__Task statement__. Nothing but the lines from the one containing "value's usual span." down to the one containing "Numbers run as", both included, should be echoed, and each exactly as it stands.

__Dataset excerpt__.
-- Begin --

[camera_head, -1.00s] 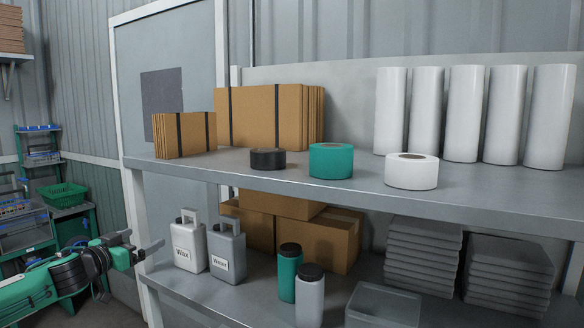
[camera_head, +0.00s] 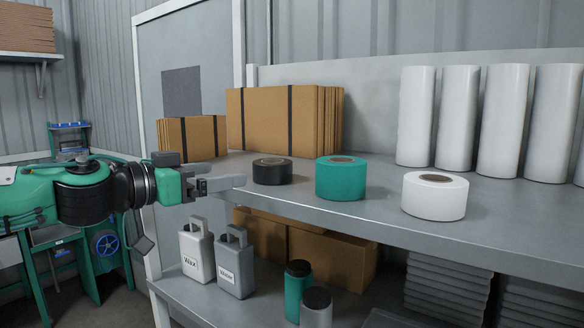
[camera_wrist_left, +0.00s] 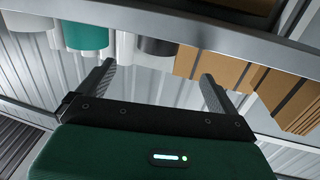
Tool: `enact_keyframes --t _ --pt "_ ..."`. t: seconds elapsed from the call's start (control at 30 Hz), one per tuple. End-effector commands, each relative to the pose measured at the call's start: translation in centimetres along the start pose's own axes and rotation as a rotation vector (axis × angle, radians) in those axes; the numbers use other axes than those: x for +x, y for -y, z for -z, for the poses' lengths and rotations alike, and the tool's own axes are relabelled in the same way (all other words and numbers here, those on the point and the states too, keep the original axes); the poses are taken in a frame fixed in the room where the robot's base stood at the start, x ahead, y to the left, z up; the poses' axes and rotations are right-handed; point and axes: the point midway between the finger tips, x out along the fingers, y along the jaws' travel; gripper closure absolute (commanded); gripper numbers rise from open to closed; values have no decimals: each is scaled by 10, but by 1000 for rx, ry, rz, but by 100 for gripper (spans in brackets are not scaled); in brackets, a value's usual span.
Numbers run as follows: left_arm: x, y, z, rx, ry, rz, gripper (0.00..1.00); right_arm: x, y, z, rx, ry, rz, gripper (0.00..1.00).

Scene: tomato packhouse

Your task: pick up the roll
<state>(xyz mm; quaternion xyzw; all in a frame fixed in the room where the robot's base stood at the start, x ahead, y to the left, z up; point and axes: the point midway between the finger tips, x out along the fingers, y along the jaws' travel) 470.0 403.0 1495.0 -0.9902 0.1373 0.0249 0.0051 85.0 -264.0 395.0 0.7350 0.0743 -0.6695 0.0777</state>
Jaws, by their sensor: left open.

-- End --

__Expected output__.
Tool: `enact_keyframes --t _ --pt "_ ..."`. t: seconds elapsed from the call's start (control at 30 Hz), one per tuple. End-effector commands, each relative to the pose measured at the call's start: translation in centimetres along the start pose's own axes and rotation as a rotation vector (axis × angle, radians) in those axes; the numbers use other axes than those: x for +x, y for -y, z for -z, for the poses' lengths and rotations alike, and the tool's own axes are relabelled in the same way (all other words and numbers here, those on the point and the states too, keep the original axes); the poses are taken in a frame fixed in the room where the robot's base stood at the start, x ahead, y to the left, z up; the poses' axes and rotations are right-handed; point and axes: the point midway between the finger tips, x out along the fingers, y along the jaws' travel; gripper closure absolute (commanded); gripper numbers rise from open to closed; values have no decimals: each is scaled by 10, but by 1000 for rx, ry, rz, but by 100 for gripper (spans in brackets are not scaled); in brackets, a value's usual span.
Numbers run as follows: left_arm: x, y, z, rx, ry, rz, gripper (0.00..1.00); right_arm: x, y, z, rx, ry, rz, gripper (0.00..1.00).

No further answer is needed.